Robot episode rows:
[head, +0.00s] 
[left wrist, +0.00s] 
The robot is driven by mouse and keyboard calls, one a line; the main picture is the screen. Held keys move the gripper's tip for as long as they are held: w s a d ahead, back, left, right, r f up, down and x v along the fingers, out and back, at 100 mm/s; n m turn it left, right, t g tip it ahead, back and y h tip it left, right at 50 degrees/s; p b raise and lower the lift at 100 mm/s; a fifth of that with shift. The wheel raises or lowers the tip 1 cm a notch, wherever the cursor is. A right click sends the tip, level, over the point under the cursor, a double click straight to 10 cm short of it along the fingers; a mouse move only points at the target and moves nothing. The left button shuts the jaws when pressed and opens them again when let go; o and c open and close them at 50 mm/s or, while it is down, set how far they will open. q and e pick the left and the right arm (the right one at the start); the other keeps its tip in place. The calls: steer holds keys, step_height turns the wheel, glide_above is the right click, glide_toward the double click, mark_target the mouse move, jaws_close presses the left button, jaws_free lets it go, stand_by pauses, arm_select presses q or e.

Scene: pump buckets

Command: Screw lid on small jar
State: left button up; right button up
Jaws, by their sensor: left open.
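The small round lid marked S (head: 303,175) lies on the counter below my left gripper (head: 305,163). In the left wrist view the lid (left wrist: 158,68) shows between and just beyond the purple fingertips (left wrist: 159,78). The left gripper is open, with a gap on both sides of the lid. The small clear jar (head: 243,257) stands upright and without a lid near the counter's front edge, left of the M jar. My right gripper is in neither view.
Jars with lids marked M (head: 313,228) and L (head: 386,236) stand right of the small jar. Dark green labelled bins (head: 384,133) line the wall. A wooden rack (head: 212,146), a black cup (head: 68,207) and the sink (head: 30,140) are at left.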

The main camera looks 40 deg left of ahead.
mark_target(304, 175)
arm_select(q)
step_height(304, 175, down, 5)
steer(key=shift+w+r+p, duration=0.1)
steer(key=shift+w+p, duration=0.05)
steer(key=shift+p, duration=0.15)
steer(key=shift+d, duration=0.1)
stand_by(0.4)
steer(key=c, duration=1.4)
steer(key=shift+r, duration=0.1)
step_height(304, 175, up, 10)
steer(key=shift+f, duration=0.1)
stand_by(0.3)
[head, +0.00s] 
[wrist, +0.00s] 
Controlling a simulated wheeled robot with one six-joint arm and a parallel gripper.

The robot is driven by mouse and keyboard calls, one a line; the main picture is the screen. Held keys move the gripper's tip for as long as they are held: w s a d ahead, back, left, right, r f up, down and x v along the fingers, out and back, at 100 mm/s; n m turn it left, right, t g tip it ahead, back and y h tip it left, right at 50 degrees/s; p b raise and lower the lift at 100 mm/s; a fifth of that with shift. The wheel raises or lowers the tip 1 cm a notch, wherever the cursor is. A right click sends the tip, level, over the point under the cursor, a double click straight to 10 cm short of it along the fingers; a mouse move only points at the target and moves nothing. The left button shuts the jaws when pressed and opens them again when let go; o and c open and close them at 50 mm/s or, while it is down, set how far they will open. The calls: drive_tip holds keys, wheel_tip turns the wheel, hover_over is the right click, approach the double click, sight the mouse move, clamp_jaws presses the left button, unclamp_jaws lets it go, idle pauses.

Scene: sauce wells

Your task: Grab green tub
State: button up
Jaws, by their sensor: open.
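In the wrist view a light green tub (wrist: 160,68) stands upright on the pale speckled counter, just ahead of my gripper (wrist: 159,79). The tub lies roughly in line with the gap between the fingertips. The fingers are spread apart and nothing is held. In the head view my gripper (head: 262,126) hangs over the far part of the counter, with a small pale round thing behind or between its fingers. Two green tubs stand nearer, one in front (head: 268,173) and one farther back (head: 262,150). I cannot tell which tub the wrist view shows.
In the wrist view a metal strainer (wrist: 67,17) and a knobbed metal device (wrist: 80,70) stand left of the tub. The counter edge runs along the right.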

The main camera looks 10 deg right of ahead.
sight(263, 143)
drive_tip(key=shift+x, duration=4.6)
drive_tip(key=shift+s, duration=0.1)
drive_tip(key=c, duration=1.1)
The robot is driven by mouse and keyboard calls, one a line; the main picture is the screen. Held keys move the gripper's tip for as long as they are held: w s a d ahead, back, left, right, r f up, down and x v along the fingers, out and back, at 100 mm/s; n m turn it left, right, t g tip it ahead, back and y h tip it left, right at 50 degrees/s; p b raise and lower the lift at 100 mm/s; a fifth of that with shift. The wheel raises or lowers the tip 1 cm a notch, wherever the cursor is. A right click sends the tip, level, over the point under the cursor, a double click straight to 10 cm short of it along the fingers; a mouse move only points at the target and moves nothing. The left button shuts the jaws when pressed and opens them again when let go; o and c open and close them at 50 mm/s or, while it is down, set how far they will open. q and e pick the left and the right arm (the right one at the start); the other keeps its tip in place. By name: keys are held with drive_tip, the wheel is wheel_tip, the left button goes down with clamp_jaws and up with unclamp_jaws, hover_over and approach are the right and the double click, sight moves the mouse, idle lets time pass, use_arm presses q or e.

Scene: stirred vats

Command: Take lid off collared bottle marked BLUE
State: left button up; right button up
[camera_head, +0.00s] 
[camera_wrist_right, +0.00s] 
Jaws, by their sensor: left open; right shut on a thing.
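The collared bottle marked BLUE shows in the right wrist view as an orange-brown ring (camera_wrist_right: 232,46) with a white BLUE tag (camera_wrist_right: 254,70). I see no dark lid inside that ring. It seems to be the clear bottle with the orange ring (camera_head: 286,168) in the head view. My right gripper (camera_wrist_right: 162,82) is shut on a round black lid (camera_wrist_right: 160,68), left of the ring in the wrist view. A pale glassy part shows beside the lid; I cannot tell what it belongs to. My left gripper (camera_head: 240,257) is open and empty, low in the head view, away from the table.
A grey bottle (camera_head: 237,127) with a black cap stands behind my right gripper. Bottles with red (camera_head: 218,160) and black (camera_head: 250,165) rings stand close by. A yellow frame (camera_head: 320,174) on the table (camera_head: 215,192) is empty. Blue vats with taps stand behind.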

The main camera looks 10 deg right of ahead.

_EXERCISE DIRECTIONS_
Find the word "Command" in the entries, and copy every line it shows up in.

_SOLUTION FOR THIS TASK_
Command: Screw lid on small jar
Command: Take lid off collared bottle marked BLUE

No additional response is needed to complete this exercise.